The results obtained for the different multidomain data sets can be seen in Table 9. In general, it can be seen that RBS-X has the lowest performance out of the three RBS approaches. However, as in the Paper Reviews data set case, considering that RBS-X only contains information obtained through association rules derived by semantic similarity rather than co-occurrences it shows good results. The worst performance is found in the automotive data set, which could be caused by the small size of this data set, which could prevent the construction of good word embeddings, although this could not be said for the second lowest case given by the toys & games data set, which has the most instances of the selected data sets.
Results for the five multidomain data sets (automotive, magazines, camera & photos, apparel and toys & games)
Results for the five multidomain data sets (automotive, magazines, camera & photos, apparel and toys & games)
The effects of combining the basic rules and the extended rules compared to using the basic rules alone are mixed, in some cases it produces a marginal improvement (see apparel that actually shows a slight but statistically significant increase over RBS-B), while in others it actually decreases (automotive) or stays the same (magazines, camera & photos and toys & games). With respect to the NB baseline there are clear improvements (with RBS-B or RBS-BX) in the case of the camera & photos (RBS-B and RBS-BX performed the best in this case), apparel (RBS-BX) and toys & games (RBS-B and RBS-BX).
During the parameter tuning experiments, it was found that allowing too many rules (by lowering the minimum support and other threshold values) leads to a greater number of extended rules, which in turn hurt the performance of the RBS-X case (and partially in the RBS-BX). However, the basic rules used for RBS-B proved more robust to this effect. Thus, the tuning of the threshold requires taking this performance issue into account (for example, for the Automotive data set, lowering all the thresholds to 0.05 caused RBS-X to have a performance around 25%). It would also seem that the size of the data set has an effect in the parameter choice, however the relationships are still unclear and further study is required.
Extended association rules arise in the context of semantic vector spaces as an idea to exploit the concept of semantic similarity. This allows us to obtain new association rules, which are similar to the original, but are not generated on the basis of direct co-occurrences. Even though this idea is quite general and flexible, the version implemented in this work has some limitations. In particular, the extended rules are only allowed to have one term in their antecedent (LHS).
In terms of performance, the extended association rules do not generate the best results, but their results are still competitive, especially considering the fact that these rules were generated through the concept of semantic similarity rather than direct co-occurrences. Nevertheless, the original rules were the best when used with the RBS approach. In fact, by combining the output from RBS and the Scoring Algorithm output from the previous work in [8] in the domain of scientific paper reviews we have obtained a better classification performance in the multiclass case.
As mentioned previously, association rules have not been exploited exhaustively in the field of sentiment analysis. Thus, this work presents a contribution in terms of a new way to apply association rules for sentiment analysis, and in particular, this method allows us to tackle classification tasks using association rules (either by using the original rules or the extended ones).
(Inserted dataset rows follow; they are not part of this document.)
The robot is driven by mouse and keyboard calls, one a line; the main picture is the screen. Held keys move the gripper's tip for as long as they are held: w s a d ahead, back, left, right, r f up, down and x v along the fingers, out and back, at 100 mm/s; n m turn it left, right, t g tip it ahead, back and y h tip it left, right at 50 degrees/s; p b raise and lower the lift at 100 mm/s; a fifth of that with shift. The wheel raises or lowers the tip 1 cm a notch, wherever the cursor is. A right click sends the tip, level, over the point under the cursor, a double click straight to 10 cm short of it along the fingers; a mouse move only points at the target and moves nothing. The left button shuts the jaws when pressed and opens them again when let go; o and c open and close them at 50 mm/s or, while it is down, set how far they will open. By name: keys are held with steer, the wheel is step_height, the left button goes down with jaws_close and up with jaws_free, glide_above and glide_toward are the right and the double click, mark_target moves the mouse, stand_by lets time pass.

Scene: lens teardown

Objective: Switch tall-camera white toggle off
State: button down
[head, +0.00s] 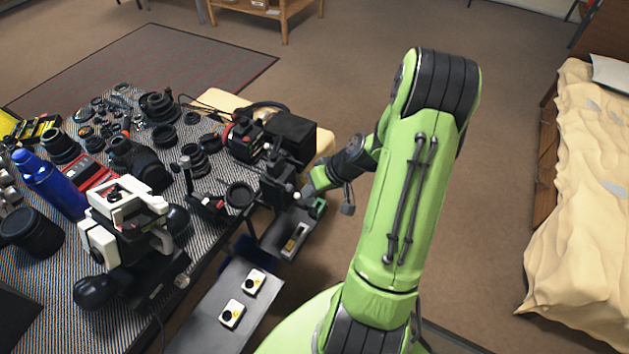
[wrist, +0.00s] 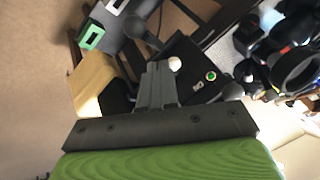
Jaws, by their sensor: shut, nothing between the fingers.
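The tall black camera (head: 290,135) stands at the right end of the cluttered table in the head view. In the wrist view its dark panel (wrist: 185,50) carries a round white knob (wrist: 174,64), which looks like the white toggle. A green button (wrist: 210,76) and a small metal switch (wrist: 198,86) sit to its right. My gripper (wrist: 160,68) is shut and empty, with its fingertips just left of the white knob. I cannot tell whether they touch it. In the head view my gripper (head: 305,193) is beside the camera's lower part, partly hidden. The toggle's on or off position is unclear.
A grey shelf (head: 205,310) with two small white boxes (head: 254,282) lies below the table edge. A white camera device (head: 125,215), a blue bottle (head: 50,185) and several lenses crowd the table (head: 60,280). Open floor lies to the right, before a bed (head: 585,220).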

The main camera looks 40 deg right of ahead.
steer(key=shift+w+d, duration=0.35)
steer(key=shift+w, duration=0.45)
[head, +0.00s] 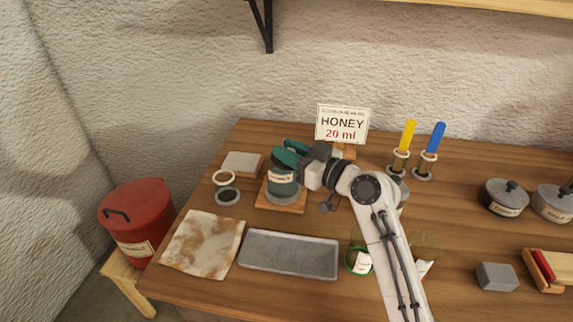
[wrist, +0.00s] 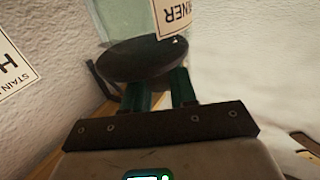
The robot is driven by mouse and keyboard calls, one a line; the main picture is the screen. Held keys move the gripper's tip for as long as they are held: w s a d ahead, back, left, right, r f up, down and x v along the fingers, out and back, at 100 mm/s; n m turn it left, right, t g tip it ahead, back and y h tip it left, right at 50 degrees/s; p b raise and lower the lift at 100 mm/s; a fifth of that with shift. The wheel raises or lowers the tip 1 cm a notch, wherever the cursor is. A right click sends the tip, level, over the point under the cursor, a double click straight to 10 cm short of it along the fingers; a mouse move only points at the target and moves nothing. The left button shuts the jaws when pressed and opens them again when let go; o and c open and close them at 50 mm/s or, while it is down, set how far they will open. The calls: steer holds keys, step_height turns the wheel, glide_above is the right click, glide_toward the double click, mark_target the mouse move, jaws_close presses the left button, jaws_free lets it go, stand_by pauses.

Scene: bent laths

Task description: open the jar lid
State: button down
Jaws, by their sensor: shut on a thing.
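A teal glass jar (head: 282,187) with a pale label stands upright on a small wooden board (head: 277,207) at the left middle of the table. My gripper (head: 289,154) reaches in from the right at the top of the jar. Its green fingers hide most of the lid in the head view. In the wrist view the jar (wrist: 115,18) appears upside down, with its dark round lid (wrist: 140,60) nearest the fingers. My gripper (wrist: 160,88) is shut on the lid at its rim. I cannot tell whether the lid has turned or lifted.
A sign (head: 342,123) reading "HONEY 20 ml" stands behind the jar. Yellow (head: 406,137) and blue (head: 433,140) handled tools stand at the right. A red bin (head: 138,220) is left of the table.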

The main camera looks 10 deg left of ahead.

With regards to the extended rules evaluated in this work, the similar terms have been found applying the word2vec model. However, it is possible to apply other approaches, like Latent Semantic Analysis (LSA), to obtain similar terms. In this context, it is important to mention that both empirical and theoretical results [3] suggest that the representation generated by word2vec is related to an older model to determine similar terms, known as PMI (Pointwise Mutual Information) which is based on the estimation of occurrence probabilities of each term with respect to the presence of other terms [26]. On the other hand, models such as LSA and more advanced variants do not show an evident relationship with PMI. In particular, there is no direct relationship between LSA and word2vec, thus we would expect to see that the relationships they find to be different [3]. The fundamental difference between LSA and word2vec is that the first is based on word frequency and occurrence counting, while word2vec is based on a predictive model [2].
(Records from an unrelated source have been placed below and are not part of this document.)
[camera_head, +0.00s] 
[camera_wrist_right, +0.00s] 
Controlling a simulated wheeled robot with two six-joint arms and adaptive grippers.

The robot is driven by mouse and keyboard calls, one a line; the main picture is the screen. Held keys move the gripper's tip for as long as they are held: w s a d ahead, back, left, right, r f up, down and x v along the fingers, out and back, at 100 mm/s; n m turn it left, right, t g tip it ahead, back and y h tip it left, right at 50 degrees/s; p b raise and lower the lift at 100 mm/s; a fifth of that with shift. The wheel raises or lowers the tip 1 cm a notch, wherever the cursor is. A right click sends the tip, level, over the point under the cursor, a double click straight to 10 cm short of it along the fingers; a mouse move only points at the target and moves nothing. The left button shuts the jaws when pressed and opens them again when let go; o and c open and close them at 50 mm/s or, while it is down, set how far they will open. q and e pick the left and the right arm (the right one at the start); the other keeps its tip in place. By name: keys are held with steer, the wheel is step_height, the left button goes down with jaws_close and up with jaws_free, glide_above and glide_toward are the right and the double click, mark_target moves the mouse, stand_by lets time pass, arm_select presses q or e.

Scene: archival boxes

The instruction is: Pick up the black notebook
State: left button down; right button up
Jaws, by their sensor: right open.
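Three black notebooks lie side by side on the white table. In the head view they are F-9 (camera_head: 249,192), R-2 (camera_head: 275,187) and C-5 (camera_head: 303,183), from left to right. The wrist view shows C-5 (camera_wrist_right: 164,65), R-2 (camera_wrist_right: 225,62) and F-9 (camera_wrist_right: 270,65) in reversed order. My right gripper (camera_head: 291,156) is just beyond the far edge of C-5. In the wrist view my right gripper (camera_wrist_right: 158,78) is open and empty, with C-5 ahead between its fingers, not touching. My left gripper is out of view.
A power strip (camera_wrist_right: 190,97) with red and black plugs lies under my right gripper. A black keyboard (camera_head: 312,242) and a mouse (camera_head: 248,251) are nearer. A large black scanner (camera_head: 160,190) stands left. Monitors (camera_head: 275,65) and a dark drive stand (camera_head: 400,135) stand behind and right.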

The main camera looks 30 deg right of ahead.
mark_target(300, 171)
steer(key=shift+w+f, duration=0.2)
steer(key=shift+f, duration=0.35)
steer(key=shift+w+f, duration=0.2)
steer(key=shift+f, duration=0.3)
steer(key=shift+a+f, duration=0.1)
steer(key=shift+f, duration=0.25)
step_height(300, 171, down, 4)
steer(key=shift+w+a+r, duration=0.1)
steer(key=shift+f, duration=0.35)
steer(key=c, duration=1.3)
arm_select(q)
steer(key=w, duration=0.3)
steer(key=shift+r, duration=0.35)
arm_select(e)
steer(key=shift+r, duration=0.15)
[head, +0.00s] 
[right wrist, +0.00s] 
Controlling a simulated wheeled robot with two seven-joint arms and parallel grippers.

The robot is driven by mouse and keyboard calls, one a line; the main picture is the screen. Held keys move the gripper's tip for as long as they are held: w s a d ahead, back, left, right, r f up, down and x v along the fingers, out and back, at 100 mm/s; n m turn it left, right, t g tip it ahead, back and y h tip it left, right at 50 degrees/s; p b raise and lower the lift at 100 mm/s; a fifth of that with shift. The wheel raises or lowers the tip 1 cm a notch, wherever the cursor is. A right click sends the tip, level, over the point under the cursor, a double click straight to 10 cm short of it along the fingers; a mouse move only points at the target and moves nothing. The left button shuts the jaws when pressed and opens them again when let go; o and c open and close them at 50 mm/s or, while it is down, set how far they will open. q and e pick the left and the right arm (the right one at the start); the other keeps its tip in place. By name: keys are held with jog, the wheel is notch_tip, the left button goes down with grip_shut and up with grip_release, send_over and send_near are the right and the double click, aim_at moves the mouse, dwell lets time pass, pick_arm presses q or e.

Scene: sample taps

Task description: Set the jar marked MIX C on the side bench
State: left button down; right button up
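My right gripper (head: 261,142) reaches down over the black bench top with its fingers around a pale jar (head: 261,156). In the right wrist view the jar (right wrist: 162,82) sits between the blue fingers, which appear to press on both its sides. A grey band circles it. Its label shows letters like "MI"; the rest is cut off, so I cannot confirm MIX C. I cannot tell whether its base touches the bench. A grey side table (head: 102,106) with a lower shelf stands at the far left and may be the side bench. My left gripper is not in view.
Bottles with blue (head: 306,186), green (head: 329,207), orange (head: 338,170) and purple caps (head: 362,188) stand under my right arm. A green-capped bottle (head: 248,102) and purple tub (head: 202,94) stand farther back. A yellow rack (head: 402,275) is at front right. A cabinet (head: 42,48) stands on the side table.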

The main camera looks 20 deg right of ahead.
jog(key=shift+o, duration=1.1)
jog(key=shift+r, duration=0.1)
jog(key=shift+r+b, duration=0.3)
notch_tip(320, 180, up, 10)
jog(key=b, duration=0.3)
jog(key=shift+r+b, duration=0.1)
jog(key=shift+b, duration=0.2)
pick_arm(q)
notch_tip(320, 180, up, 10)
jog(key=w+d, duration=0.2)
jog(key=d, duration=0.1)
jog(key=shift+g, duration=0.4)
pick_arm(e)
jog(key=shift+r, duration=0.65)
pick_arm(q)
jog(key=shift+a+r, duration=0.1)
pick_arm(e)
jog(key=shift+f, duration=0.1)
In this case, the similarity criterion would look for latent semantic relationships, which could have a different behaviour than those presented in this work. In spite of this, it should be noted that the underlying hypothesis of the semantic vector space models are general [27], and this implies that both models should, at the very least, share these hypothesis as their basic assumptions.
While the extended rules themselves do not improve the classification performance, it is interesting to note that the classifiers that take the new rules by themselves or in conjunction with the original rules have a similar performance to the classifier that uses the original rules, although a bit worse. We consider this to make sense, considering the fact that the construction of the frequent item sets made by the Apriori algorithm finds terms that have a statistically strong relationship, and on the other hand, the search for similar terms in a semantic vector spaces could be interpreted in the same way, since according to the representation hypothesis [27] the similarity of these terms implies a strong statistical relationship.
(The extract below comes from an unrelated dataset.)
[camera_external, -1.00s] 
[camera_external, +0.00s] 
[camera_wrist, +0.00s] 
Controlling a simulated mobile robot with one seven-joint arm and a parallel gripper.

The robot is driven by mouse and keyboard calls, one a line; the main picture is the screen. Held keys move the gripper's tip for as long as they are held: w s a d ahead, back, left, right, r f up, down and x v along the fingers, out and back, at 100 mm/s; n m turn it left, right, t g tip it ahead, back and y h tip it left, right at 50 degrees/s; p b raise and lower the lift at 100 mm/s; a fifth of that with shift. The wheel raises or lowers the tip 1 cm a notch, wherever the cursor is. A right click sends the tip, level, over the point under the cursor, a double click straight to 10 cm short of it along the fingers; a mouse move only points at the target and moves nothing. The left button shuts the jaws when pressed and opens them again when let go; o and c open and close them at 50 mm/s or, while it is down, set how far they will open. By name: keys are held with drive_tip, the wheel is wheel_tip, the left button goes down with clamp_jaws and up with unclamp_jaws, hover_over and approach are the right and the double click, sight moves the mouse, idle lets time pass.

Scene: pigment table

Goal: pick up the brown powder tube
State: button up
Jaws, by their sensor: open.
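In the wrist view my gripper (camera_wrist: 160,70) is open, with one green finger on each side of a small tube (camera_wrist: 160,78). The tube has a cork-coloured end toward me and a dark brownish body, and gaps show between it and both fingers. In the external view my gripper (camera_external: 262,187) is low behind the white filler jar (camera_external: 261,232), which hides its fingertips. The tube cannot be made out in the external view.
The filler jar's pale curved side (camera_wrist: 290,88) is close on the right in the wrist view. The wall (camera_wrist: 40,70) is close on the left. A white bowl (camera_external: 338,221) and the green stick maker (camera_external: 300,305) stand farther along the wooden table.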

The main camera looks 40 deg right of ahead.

Finally, it should be noted that without considering the aspect of classification, the proposal allows finding new association rules. Thus, the AR-SVS method developed can be used independently from the RBS algorithm. Taking this into account, it is possible to apply this proposal on other data sets in text form for exploratory purposes. This work has planted the seeds for future research on extended association rules.
Conclusions
In this work, the concept of extended association rules has been developed, specifically focusing on the case of association rules for classification in sentiment analysis. The results show that the proposed method is competitive, but there are still opportunities of improvement. Association rules have not been exhaustively exploited in the field of sentiment analysis, so this work presents a contribution in terms of a new way of applying them. The classification algorithm based on association rules is a simple approach, and even though it has been shown to be effective, it could still be improved using a different approach.
It is important to note that the proposed method has several adjustable parameters and design decisions that must be made by the final user. The search of an optimal design is of course a pending challenge that must be addressed, possibly through the use of heuristics.
From the obtained results, we consider exploring the relationship that exists between the similarity of terms in the context of a semantic vector space and those generated by frequent item sets generated by the association rules. We also consider interesting studying the relationship that could exist between those two concepts and the latent semantic relationships between terms as described by LSA. In general, we believe that further evaluation using different representation methods for words is required.
Regarding the limitations of the method, having just one term in the LHS of the rule is one of the serious limitations of the method in this proposal. However, as a proof of concept for the extension of association rules, this proposal meets its objective. The construction of extended association rules with more terms in the LHS would require the development of new ways of evaluating the rules. The classic metrics of support and confidence would not be sufficient, because these are based on the concept of co-occurrences, while the terms found by the AR-SVS method will not necessarily be able to be evaluated by a co-occurrence criterion, since their relationship can be deeper or more indirect than this.
On the other hand, we must consider the combinatorial explosion that could be caused by attempting to generate rules with the new terms. It is possible that a similar approach to that of the one used in the Apriori algorithm could be useful to solve this problem. We propose as future work the development of a method that allows for the generation of association rules using these semantically related terms.
An initial idea for this is to include a mixed similarity measure that uses classic association rules metrics (such as Support and Confidence) in conjunction with a semantic similarity measure (such as Cosine Similarity). The new evaluation metric could be a multiplication of these values and then an Apriori-like (i.e. Dynamic Programming) approach could be applied.
Finally, the use of vector representations of the terms to extend the rules can be seen as a method to find association rules in itself for data in text form. Future work will have to consider the development of metrics and algorithms that enable the construction of extended rules that allow more than one term both in the consequent and in the antecedent.